Copy out each line of the material below that holds the string "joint".

-- Begin Exercise material --

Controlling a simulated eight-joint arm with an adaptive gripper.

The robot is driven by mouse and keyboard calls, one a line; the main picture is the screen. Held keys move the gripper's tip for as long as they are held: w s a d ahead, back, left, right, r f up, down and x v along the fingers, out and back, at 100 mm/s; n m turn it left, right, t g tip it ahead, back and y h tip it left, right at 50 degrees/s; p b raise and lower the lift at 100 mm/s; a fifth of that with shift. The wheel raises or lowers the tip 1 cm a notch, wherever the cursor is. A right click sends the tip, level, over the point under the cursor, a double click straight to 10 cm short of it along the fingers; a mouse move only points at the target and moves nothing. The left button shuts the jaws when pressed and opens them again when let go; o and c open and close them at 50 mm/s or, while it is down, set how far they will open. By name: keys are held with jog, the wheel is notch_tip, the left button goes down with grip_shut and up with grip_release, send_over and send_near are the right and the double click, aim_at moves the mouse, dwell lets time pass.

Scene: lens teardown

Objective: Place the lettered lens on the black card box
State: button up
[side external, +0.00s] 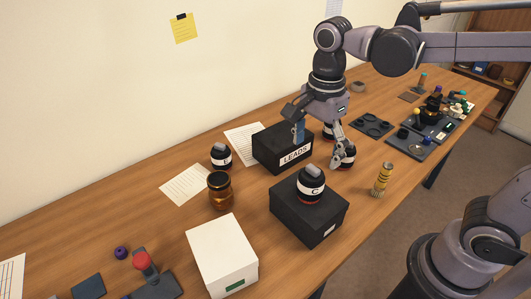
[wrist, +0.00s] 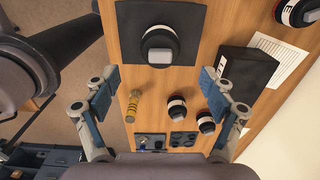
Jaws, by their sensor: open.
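A black lens with a white band lettered "C" (side external: 311,187) stands upright on top of the black card box (side external: 305,222). In the wrist view this lens (wrist: 159,44) sits on the black card box (wrist: 190,24) at the top. Another banded lens (side external: 221,155) stands on the table by the paper; its letter looks like "L". Two more banded lenses (wrist: 177,107) (wrist: 205,120) stand near each other on the table; in the side view my gripper partly hides them. My gripper (side external: 319,150) is open and empty, its fingers spread wide in the wrist view (wrist: 160,78).
A black "LEADS" box (side external: 270,150) stands just behind my gripper. A yellow-banded cylinder (side external: 382,179), an amber jar (side external: 220,190) and a white box (side external: 222,258) stand around the card box. A dark tray with round recesses (side external: 372,125) lies farther right.

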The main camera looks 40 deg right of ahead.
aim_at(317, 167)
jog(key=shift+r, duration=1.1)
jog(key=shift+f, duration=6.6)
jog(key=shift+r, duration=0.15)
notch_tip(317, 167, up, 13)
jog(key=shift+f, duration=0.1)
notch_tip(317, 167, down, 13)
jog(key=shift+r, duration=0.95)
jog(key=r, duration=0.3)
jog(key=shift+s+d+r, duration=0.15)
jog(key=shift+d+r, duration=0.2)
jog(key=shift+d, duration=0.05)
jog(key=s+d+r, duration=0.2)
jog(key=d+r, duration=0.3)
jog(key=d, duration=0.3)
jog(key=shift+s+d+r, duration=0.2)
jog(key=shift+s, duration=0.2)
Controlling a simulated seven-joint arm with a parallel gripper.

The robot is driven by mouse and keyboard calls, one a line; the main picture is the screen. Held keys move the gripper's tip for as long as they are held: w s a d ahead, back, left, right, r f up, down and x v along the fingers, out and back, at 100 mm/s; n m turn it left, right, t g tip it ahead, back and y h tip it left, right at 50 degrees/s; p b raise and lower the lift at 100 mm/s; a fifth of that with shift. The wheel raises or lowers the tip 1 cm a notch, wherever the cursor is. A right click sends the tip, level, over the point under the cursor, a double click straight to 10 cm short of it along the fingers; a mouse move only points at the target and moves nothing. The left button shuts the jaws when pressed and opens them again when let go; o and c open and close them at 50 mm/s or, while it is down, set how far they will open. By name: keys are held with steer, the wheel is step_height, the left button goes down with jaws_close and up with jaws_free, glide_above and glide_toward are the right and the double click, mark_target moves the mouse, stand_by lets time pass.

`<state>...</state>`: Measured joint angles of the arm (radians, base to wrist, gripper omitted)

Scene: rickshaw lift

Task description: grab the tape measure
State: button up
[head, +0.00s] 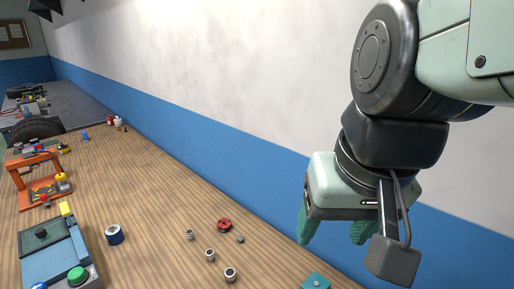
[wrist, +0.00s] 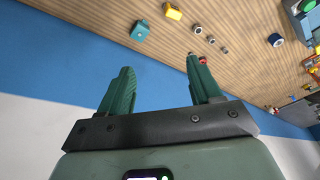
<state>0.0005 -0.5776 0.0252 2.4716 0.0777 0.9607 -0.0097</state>
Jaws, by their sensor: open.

-- End Exercise material --

Worked solution
Controlling a simulated eight-joint arm with an adaptive gripper.
Controlling a simulated seven-joint arm with a parallel gripper.
`<state>...</state>`: Measured joint angles of the arm (radians, base to wrist, gripper omitted)

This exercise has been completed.